INSTRUCTIONS TO FOLLOW
Take the lines from the one bearing "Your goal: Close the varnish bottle" to the one bearing "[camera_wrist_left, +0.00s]", inclusive, and reproduce them exactly; include no other line.

Robot episode rows:
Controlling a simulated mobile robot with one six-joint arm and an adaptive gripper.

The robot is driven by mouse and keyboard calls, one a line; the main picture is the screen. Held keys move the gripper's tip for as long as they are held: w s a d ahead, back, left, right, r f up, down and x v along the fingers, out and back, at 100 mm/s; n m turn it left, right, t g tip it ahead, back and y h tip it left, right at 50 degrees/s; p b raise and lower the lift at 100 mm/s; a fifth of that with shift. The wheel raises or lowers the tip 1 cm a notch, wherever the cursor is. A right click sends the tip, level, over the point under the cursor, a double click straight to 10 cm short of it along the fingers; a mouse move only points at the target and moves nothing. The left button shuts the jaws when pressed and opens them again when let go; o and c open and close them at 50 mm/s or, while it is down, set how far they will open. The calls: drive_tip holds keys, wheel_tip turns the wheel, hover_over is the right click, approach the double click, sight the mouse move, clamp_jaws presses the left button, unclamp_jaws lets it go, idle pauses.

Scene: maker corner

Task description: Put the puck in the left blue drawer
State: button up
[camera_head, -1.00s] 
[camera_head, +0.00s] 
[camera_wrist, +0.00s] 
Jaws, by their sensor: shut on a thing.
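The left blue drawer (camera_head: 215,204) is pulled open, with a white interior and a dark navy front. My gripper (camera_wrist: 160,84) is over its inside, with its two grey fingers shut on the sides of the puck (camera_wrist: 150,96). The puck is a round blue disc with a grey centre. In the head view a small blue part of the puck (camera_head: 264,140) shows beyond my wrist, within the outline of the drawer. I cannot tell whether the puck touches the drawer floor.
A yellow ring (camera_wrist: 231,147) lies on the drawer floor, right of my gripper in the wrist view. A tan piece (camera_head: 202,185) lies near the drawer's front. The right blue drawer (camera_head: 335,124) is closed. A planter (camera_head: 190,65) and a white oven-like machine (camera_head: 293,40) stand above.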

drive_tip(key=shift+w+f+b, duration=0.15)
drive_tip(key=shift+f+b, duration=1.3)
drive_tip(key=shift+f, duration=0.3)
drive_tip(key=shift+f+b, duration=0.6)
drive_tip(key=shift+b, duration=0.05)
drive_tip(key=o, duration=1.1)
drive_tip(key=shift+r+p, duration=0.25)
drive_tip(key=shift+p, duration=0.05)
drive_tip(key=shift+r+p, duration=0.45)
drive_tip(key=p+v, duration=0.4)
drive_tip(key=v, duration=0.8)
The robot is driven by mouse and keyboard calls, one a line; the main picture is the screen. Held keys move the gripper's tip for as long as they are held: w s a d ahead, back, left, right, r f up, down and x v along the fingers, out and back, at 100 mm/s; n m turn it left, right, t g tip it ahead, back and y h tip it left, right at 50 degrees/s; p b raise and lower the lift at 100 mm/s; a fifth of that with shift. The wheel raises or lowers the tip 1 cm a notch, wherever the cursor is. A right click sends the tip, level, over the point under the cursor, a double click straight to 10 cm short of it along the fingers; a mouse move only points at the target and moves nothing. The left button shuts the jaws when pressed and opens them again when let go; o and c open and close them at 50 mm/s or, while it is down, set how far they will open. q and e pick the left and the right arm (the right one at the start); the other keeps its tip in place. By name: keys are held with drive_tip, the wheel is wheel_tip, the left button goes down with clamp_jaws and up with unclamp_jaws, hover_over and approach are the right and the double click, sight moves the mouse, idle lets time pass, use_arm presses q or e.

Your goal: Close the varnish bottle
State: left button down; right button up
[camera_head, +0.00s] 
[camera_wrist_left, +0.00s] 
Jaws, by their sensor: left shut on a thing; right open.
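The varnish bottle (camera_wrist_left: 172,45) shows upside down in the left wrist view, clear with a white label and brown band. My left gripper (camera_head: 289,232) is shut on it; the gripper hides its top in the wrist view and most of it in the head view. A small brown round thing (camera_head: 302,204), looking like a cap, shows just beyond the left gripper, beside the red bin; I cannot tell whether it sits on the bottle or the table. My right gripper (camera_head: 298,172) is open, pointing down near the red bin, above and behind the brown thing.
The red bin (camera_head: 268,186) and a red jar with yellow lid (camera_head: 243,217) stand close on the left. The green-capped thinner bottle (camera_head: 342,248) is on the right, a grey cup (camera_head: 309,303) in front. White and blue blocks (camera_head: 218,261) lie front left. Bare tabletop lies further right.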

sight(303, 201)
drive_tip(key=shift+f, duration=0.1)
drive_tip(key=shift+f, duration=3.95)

REPLY TO THE TASK
Your goal: Close the varnish bottle
State: left button down; right button up
[camera_head, +0.00s] 
[camera_wrist_left, +0.00s] 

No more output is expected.